_DATA SECTION_
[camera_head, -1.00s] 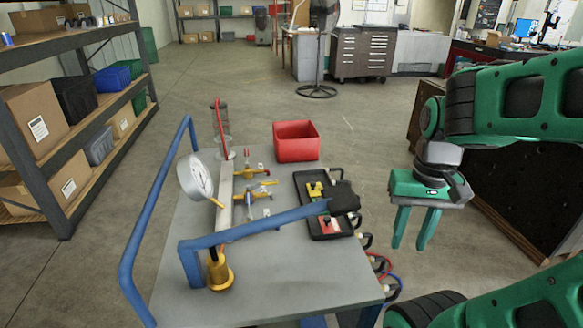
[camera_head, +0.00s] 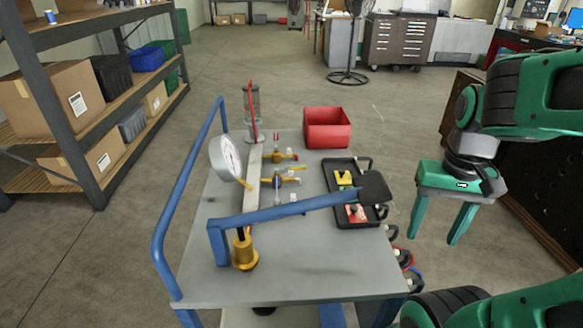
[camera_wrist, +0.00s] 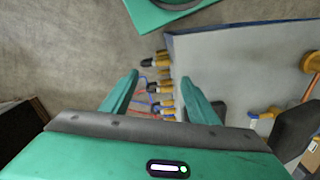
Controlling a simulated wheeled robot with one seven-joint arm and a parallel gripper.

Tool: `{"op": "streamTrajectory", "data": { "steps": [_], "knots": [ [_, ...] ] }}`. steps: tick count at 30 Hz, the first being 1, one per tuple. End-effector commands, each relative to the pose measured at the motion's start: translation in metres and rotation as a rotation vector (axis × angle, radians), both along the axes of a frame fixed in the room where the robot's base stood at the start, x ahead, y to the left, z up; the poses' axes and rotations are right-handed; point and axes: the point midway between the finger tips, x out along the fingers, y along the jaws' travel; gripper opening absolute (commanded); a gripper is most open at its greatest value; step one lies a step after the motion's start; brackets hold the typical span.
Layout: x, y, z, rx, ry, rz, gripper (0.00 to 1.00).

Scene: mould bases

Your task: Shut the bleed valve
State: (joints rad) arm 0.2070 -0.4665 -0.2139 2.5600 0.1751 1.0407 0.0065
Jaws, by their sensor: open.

_SHORT EXERCISE_
Take the listing above and restate it word for word, without its pictures.

_RESPONSE_
[camera_head, -1.00s] 
[camera_head, +0.00s] 
[camera_wrist, +0.00s] 
Controlling a simulated wheeled robot with one seven-joint arm and a parallel gripper.

Tool: `{"op": "streamTrajectory", "data": { "steps": [_], "knots": [ [_, ...] ] }}`. steps: tick count at 30 Hz, the first being 1, one per tuple. End-effector commands, each relative to the pose measured at the motion's start: translation in metres and rotation as a rotation vector (axis × angle, radians), both along the axes of a frame fixed in the room where the robot's base stood at the start, x ahead, y to the left, z up; the poses' axes and rotations are right-handed; point and axes: the point midway between the finger tips, x out along the fingers, y along the jaws' travel; gripper opening absolute (commanded); a gripper is most open at its greatest value; step one lies a step after the motion's start; brackets hold the typical span.
Layout: x, y, z, rx, ry, rz, gripper (0.00 to 1.00).

Scene: mould bases

Your task: Shut the bleed valve
State: (joints rad) arm 0.2070 -0.4665 -0.2139 2.5600 0.1751 1.0407 0.0065
Jaws, by their sensor: open.

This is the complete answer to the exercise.